Struggling to overcome her unhappiness, Olive turned to creative work. A self-taught artist, she began painting landscapes of the New England countryside. In July, 1966, she sold her first painting for $25. The next year, she published a short article and a painting in Yankee magazine, earning $15.
The ups and downs of her marriage persisted, and Olive continued painting through the ups and downs of her marriage. On January 1, 1979, the 68-year-old wrote, “Pray for a better year, but don’t expect one. He isn’t going to change.” She considered divorcing her husband, even going so far as to discuss it with her son and perform some rough calculations about a possible financial settlement that are preserved in her 1979 diary, but she did not leave her marriage. Instead she turned her artistic work into a business.
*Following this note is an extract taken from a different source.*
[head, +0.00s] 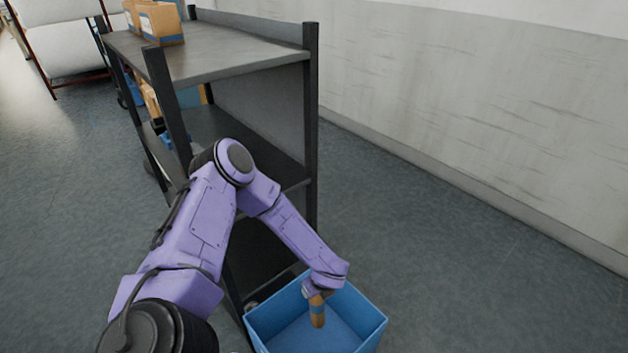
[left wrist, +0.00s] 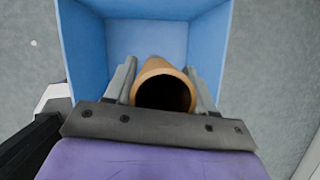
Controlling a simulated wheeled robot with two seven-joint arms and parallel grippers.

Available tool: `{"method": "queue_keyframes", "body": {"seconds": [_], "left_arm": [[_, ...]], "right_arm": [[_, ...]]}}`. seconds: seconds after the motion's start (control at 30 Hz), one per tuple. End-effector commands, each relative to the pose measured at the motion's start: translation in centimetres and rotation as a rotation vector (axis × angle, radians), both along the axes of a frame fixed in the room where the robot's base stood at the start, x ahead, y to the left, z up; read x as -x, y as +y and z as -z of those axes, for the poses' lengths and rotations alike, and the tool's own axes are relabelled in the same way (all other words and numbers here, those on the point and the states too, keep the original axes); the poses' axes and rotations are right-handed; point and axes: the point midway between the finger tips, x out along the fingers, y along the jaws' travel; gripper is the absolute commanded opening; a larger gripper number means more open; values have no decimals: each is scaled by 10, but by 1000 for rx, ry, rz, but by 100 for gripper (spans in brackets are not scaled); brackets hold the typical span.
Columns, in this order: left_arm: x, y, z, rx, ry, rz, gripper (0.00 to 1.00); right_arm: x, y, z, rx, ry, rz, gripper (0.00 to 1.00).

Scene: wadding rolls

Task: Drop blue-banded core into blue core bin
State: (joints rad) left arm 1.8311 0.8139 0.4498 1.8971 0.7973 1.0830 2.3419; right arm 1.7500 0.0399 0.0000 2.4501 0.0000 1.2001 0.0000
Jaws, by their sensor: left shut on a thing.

In 1981, when she was 70, Damon began creating and selling note cards adorned with pressed flowers. Soon, she was selling hundreds of dollars’ worth of cards at crafts fairs and local bookstores. On November 3, 1983, Olive wrote “Turned 72 today. Had a delightful day and week.” She spent most of her time quilting, making notecards, volunteering at her church, and visiting with friends.
As 1984 drew to a close, Olive wrote in her diary, "1984 has ended and in spite of adversities. . . . [I]t was happy because I made it that way. I made up my mind to 'do my thing' as people say today and not try to change what I knew couldn't be changed. . . . Along with counting my blessings, I made big strides in a small business I had started a couple of years ago. This has been a great pleasure."
By this time, the Damons had managed to settle into a peaceful coexistence. Now that Olive earned her own income, they couple no longer fought over money. At the end of 1986, she wrote, "I had a very good year. Alan and I close and got along well, tho [sic] he did more of his living in the basement. . . My pressed flower business. . . did a big business. Very busy all summer picking and pressing flowers and keeping up with orders.” In 1987, she reported that she earned $24,000 from her card business. The business thrived into the early 1990s.
After she turned 80, Olive began to have health problems, and so did Alan. She reported that the card “business has fallen off.” Nonetheless, she continued to make and sell some cards, and by 1994, when she was 83, she reported in the diary that she has accumulated roughly $100,000 in a money market account from her own earnings and investments, a remarkable accomplishment. She sold more than 30,000 handmade cards during her entrepreneurial career.
As she aged, Olive turned more of her attention to writing, publishing several “memory stories” in magazines such as Good Old Days, between 1995 and 1997 and self-publishing a memoir in 1999. She wrote in her diary until the year before she died at 91.
Like many women, Olive struggled to find contentment at mid-life. For her, art provided a tool for finding her way out of the confusion and loss of identity she felt when her son left home and her husband’s attention wandered. She built herself a business, one that took her out into the world and one that offered her an outlet for creative expression. Damon had a happy life in her late years, and it was happy because she made it that way.